Copy every line from the material below that holds "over".

Given material
##############################

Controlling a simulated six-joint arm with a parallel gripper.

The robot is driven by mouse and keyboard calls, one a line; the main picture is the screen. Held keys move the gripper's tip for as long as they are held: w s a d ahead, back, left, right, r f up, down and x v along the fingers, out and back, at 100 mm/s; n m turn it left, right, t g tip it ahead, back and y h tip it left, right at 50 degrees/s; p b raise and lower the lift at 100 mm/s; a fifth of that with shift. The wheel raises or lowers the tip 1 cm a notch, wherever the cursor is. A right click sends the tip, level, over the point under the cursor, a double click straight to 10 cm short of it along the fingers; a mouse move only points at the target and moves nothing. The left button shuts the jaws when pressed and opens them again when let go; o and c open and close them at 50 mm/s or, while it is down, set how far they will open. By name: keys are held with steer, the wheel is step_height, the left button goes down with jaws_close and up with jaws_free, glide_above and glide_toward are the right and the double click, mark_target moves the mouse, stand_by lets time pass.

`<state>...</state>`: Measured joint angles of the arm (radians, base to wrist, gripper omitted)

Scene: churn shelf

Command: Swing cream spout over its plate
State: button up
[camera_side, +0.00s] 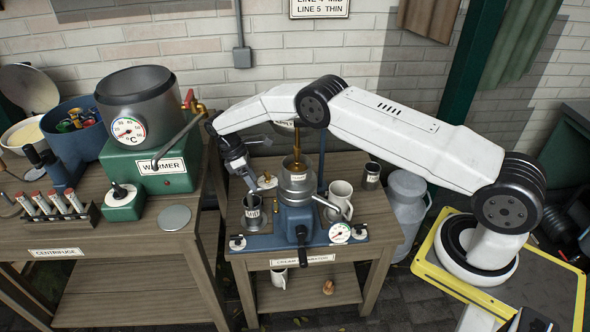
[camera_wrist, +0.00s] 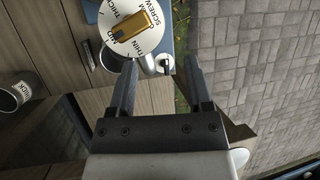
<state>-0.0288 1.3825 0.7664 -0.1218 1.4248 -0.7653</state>
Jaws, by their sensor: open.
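The separator (camera_side: 297,215) stands on the middle bench, with a metal bowl (camera_side: 297,190) and a brass column above it. A short metal spout (camera_side: 326,203) points right from the bowl towards a white jug; I cannot tell whether it is the cream spout. A white disc (camera_wrist: 118,42) marked THICK, MID, THIN and SCREW carries a brass block (camera_wrist: 135,24) in the wrist view. My gripper (camera_side: 249,187) hangs left of the bowl, open and empty. In the wrist view its fingers (camera_wrist: 162,65) are apart, below the disc. The spout's plate is not clear.
A dark labelled cup (camera_side: 253,216) stands beneath my gripper. The white jug (camera_side: 341,194) and a small can (camera_side: 371,176) stand right of the bowl. The warmer (camera_side: 146,160) is on the left bench. A milk churn (camera_side: 406,205) stands beyond the right edge.

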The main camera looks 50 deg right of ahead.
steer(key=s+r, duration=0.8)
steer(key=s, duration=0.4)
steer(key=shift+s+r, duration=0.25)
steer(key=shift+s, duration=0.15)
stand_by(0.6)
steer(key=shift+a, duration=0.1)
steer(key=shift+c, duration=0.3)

##############################

Solution below
The robot is driven by mouse and keyboard calls, one a line; the main picture is the screen. Held keys move the gripper's tip for as long as they are held: w s a d ahead, back, left, right, r f up, down and x v along the fingers, out and back, at 100 mm/s; n m turn it left, right, t g tip it ahead, back and y h tip it left, right at 50 degrees/s; p b raise and lower the lift at 100 mm/s; a fifth of that with shift. The wheel raises or lowers the tip 1 cm a notch, wherever the cursor is. A right click sends the tip, level, over the point under the cursor, a double click straight to 10 cm short of it along the fingers; a mouse move only points at the target and moves nothing. The left button shuts the jaws when pressed and opens them again when let go; o and c open and close them at 50 mm/s or, while it is down, set how far they will open. By name: keys are held with steer, the wheel is step_height, the left button goes down with jaws_close and up with jaws_free, glide_above and glide_toward are the right and the double click, mark_target moves the mouse, stand_by lets time pass.
Command: Swing cream spout over its plate

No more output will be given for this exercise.